06. Tracking a Single Pixel

Nd787 C4 L06 04 Tracking A Single Pixel V1

Math Walkthrough

The diagram below shows a pixel that has moved from (x,y) at time t to (x+u, y+v) at time t+1 .

From this picture, it's easy to figure out the velocity vector (u,v) . But when we look at two real images, we'd first need to solve what's called the pixel correspondence problem . That is, we need to know which pixels in image 2 correspond to which pixels in image 1.

To solve this problem we make two assumption.

Assumption 1: the motion is small : this means we can look in the vicinity of where the pixel was to try to determine where it now is .

Assumption 2: the appearance doesn't change from t to t+1 : this assumption is best expressed mathematically.
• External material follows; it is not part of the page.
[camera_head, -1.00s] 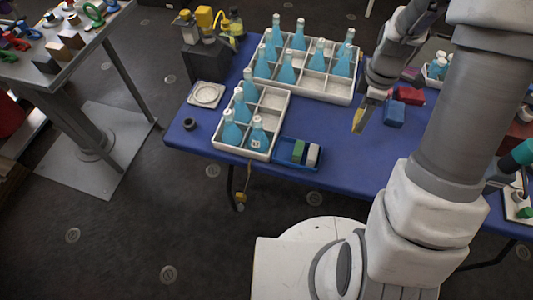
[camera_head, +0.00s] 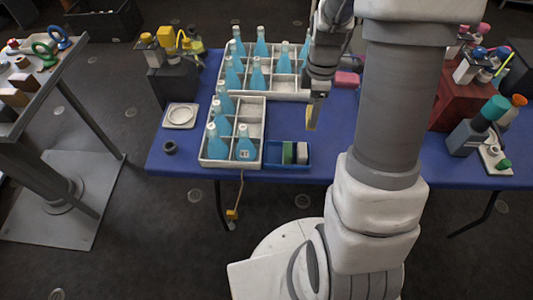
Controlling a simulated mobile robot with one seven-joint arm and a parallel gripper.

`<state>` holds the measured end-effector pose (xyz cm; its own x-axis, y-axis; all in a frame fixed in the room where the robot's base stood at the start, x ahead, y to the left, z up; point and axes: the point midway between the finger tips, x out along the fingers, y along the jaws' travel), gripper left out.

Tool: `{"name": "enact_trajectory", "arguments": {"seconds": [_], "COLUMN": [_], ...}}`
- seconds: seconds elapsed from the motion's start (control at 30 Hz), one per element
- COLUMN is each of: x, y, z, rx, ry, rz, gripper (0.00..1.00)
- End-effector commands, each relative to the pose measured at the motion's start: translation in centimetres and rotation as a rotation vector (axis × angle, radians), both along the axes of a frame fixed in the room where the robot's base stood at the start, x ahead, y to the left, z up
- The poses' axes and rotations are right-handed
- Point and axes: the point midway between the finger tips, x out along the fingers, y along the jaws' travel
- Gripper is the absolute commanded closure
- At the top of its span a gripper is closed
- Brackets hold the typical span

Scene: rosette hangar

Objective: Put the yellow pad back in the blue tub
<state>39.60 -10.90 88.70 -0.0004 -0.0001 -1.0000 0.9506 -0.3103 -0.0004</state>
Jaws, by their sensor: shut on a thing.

I(x,y,t) = I(x+u, y+v, t+1)

This relationship is known as the brightness constancy constraint .

If we drop the time index and do a Taylor series expansion of the right hand side of this equation, we find the following:

I(x+u,y+v) \approx I(x, y) + \frac{\partial I}{\partial x} u + \frac{\partial I}{\partial y} v

We can plug this back into the brightness constancy constraint and reorganize some terms to find the following:

\frac{\partial I}{\partial t} + \frac{\partial I}{\partial x} u + \frac{\partial I}{\partial y} v = 0

Or using the notation from the video (which is common in this field):

I_t + I_x u + I_y v = 0

This equation says that any change in the appearance of a pixel over time has to be explained by spatial motion induced by the camera movement.

Note: I(x,y,t) gives the intensity of the pixel at location (x,y) at time t . If this is a gray-scale image, this intensity would be a single number corresponding to the darkness of the pixel. If this were a color image it might be a 3-vector with values giving the amount of red, green, and blue in the image.